PROBLEM: Retype the records that come next, word for word.

[Data records]
BEGIN

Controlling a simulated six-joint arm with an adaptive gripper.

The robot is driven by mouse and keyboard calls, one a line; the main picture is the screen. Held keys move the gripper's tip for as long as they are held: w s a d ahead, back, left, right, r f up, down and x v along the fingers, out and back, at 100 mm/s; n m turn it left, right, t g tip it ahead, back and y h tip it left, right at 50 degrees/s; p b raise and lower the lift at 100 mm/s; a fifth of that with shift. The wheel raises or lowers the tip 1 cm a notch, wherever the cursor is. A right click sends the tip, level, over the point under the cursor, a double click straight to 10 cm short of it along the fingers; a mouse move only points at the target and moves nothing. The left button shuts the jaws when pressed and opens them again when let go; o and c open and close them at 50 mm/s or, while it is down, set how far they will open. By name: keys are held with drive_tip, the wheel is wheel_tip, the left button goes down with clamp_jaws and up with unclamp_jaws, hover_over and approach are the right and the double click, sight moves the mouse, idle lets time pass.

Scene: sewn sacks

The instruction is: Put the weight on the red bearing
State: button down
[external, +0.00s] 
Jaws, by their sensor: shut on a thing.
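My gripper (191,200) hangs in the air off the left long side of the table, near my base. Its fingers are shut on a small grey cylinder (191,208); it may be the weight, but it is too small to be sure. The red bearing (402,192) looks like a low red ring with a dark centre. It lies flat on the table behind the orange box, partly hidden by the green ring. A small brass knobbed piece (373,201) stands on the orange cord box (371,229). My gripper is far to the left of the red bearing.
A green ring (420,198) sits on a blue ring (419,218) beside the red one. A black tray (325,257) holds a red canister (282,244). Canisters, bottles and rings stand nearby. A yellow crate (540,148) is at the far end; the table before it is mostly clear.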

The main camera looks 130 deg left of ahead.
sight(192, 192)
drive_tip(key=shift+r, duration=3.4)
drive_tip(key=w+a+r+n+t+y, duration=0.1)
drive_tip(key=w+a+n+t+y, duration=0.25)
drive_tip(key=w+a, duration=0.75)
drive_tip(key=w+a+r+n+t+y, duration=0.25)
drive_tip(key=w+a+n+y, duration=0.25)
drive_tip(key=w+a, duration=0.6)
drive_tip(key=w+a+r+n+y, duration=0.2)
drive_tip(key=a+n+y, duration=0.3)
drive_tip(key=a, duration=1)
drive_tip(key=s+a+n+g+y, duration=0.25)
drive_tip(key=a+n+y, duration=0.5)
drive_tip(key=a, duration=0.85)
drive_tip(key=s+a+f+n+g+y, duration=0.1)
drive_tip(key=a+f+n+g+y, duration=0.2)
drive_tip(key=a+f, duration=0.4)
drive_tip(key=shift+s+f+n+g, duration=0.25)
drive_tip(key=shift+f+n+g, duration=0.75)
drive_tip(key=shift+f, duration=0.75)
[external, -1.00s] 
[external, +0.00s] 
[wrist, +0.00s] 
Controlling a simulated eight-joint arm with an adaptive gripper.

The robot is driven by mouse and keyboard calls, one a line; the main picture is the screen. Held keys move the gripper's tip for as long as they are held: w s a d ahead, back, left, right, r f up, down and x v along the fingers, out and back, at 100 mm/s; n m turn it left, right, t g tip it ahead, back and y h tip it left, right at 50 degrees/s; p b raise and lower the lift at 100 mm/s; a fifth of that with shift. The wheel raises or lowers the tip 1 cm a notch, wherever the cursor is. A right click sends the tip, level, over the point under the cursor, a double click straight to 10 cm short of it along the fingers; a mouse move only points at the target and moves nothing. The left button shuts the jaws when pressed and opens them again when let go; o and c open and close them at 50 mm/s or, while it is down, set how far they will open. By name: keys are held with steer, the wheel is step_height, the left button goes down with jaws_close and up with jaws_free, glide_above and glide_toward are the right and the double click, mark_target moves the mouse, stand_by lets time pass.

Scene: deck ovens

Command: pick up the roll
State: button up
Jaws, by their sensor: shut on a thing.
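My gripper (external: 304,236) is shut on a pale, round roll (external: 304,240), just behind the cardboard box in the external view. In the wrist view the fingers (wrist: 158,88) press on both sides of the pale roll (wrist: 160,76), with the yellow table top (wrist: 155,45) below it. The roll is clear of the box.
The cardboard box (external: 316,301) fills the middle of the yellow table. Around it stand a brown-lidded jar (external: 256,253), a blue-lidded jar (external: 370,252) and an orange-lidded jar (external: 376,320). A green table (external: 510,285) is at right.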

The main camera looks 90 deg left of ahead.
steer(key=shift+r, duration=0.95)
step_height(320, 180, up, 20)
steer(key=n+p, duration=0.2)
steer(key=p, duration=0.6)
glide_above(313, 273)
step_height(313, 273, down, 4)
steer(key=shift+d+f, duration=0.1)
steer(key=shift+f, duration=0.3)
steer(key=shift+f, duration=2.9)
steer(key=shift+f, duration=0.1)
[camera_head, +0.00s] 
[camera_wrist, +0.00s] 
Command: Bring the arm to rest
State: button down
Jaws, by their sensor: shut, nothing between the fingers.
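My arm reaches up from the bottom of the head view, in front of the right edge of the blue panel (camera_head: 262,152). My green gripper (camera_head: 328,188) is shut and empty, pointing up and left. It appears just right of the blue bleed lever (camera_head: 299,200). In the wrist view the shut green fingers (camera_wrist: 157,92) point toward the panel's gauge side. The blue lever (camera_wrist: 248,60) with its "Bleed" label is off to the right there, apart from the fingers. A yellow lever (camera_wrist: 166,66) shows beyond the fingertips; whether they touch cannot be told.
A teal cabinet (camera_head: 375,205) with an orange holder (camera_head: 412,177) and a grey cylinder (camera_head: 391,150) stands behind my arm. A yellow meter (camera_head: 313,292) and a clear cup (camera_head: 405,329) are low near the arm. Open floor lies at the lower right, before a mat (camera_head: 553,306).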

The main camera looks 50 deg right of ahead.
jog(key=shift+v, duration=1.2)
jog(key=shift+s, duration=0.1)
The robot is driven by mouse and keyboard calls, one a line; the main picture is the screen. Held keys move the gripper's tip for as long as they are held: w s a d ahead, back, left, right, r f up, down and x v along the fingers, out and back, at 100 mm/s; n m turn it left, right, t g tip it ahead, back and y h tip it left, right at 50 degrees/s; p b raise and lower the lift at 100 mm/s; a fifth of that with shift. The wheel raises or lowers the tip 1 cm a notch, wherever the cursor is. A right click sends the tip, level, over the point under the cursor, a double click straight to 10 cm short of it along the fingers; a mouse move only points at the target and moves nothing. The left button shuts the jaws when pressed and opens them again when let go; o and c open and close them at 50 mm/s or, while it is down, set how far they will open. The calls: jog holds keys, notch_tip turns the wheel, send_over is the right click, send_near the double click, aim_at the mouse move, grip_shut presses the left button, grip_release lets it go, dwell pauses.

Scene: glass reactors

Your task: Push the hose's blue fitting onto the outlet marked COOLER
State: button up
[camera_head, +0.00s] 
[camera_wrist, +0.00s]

END

FULL ANSWER:
Controlling a simulated six-joint arm with an adaptive gripper.

The robot is driven by mouse and keyboard calls, one a line; the main picture is the screen. Held keys move the gripper's tip for as long as they are held: w s a d ahead, back, left, right, r f up, down and x v along the fingers, out and back, at 100 mm/s; n m turn it left, right, t g tip it ahead, back and y h tip it left, right at 50 degrees/s; p b raise and lower the lift at 100 mm/s; a fifth of that with shift. The wheel raises or lowers the tip 1 cm a notch, wherever the cursor is. A right click sends the tip, level, over the point under the cursor, a double click straight to 10 cm short of it along the fingers; a mouse move only points at the target and moves nothing. The left button shuts the jaws when pressed and opens them again when let go; o and c open and close them at 50 mm/s or, while it is down, set how far they will open. By name: keys are held with drive_tip, the wheel is wheel_tip, the left button goes down with clamp_jaws and up with unclamp_jaws, hover_over and approach are the right and the double click, sight moves the mouse, idle lets time pass.

Scene: sewn sacks

The instruction is: Put the weight on the red bearing
State: button down
[external, +0.00s] 
Jaws, by their sensor: shut on a thing.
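My gripper (191,200) hangs in the air off the left long side of the table, near my base. Its fingers are shut on a small grey cylinder (191,208); it may be the weight, but it is too small to be sure. The red bearing (402,192) looks like a low red ring with a dark centre. It lies flat on the table behind the orange box, partly hidden by the green ring. A small brass knobbed piece (373,201) stands on the orange cord box (371,229). My gripper is far to the left of the red bearing.
A green ring (420,198) sits on a blue ring (419,218) beside the red one. A black tray (325,257) holds a red canister (282,244). Canisters, bottles and rings stand nearby. A yellow crate (540,148) is at the far end; the table before it is mostly clear.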

The main camera looks 130 deg left of ahead.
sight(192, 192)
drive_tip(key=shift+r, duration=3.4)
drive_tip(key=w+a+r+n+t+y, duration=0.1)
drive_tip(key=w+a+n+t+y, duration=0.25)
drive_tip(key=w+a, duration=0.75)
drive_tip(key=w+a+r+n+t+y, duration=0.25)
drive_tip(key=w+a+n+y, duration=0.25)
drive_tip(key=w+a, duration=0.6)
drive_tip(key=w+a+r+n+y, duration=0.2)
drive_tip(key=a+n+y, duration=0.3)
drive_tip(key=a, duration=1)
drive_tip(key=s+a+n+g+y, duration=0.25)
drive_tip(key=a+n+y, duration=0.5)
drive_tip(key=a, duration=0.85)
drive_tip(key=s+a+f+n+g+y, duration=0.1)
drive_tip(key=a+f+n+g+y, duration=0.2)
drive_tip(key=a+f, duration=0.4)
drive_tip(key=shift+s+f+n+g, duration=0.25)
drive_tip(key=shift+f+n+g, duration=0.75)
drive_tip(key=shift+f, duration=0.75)
[external, -1.00s] 
[external, +0.00s] 
[wrist, +0.00s] 
Controlling a simulated eight-joint arm with an adaptive gripper.

The robot is driven by mouse and keyboard calls, one a line; the main picture is the screen. Held keys move the gripper's tip for as long as they are held: w s a d ahead, back, left, right, r f up, down and x v along the fingers, out and back, at 100 mm/s; n m turn it left, right, t g tip it ahead, back and y h tip it left, right at 50 degrees/s; p b raise and lower the lift at 100 mm/s; a fifth of that with shift. The wheel raises or lowers the tip 1 cm a notch, wherever the cursor is. A right click sends the tip, level, over the point under the cursor, a double click straight to 10 cm short of it along the fingers; a mouse move only points at the target and moves nothing. The left button shuts the jaws when pressed and opens them again when let go; o and c open and close them at 50 mm/s or, while it is down, set how far they will open. By name: keys are held with steer, the wheel is step_height, the left button goes down with jaws_close and up with jaws_free, glide_above and glide_toward are the right and the double click, mark_target moves the mouse, stand_by lets time pass.

Scene: deck ovens

Command: pick up the roll
State: button up
Jaws, by their sensor: shut on a thing.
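My gripper (external: 304,236) is shut on a pale, round roll (external: 304,240), just behind the cardboard box in the external view. In the wrist view the fingers (wrist: 158,88) press on both sides of the pale roll (wrist: 160,76), with the yellow table top (wrist: 155,45) below it. The roll is clear of the box.
The cardboard box (external: 316,301) fills the middle of the yellow table. Around it stand a brown-lidded jar (external: 256,253), a blue-lidded jar (external: 370,252) and an orange-lidded jar (external: 376,320). A green table (external: 510,285) is at right.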

The main camera looks 90 deg left of ahead.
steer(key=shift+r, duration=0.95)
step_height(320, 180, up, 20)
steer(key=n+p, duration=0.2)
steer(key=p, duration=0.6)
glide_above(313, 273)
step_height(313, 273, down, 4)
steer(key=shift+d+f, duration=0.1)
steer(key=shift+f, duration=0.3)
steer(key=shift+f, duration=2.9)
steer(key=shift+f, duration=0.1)
[camera_head, +0.00s] 
[camera_wrist, +0.00s] 
Command: Bring the arm to rest
State: button down
Jaws, by their sensor: shut, nothing between the fingers.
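My arm reaches up from the bottom of the head view, in front of the right edge of the blue panel (camera_head: 262,152). My green gripper (camera_head: 328,188) is shut and empty, pointing up and left. It appears just right of the blue bleed lever (camera_head: 299,200). In the wrist view the shut green fingers (camera_wrist: 157,92) point toward the panel's gauge side. The blue lever (camera_wrist: 248,60) with its "Bleed" label is off to the right there, apart from the fingers. A yellow lever (camera_wrist: 166,66) shows beyond the fingertips; whether they touch cannot be told.
A teal cabinet (camera_head: 375,205) with an orange holder (camera_head: 412,177) and a grey cylinder (camera_head: 391,150) stands behind my arm. A yellow meter (camera_head: 313,292) and a clear cup (camera_head: 405,329) are low near the arm. Open floor lies at the lower right, before a mat (camera_head: 553,306).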

The main camera looks 50 deg right of ahead.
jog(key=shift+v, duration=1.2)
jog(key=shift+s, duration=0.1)
The robot is driven by mouse and keyboard calls, one a line; the main picture is the screen. Held keys move the gripper's tip for as long as they are held: w s a d ahead, back, left, right, r f up, down and x v along the fingers, out and back, at 100 mm/s; n m turn it left, right, t g tip it ahead, back and y h tip it left, right at 50 degrees/s; p b raise and lower the lift at 100 mm/s; a fifth of that with shift. The wheel raises or lowers the tip 1 cm a notch, wherever the cursor is. A right click sends the tip, level, over the point under the cursor, a double click straight to 10 cm short of it along the fingers; a mouse move only points at the target and moves nothing. The left button shuts the jaws when pressed and opens them again when let go; o and c open and close them at 50 mm/s or, while it is down, set how far they will open. The calls: jog holds keys, notch_tip turns the wheel, send_over is the right click, send_near the double click, aim_at the mouse move, grip_shut presses the left button, grip_release lets it go, dwell pauses.

Scene: glass reactors

Your task: Push the hose's blue fitting onto the outlet marked COOLER
State: button up
[camera_head, +0.00s] 
[camera_wrist, +0.00s]

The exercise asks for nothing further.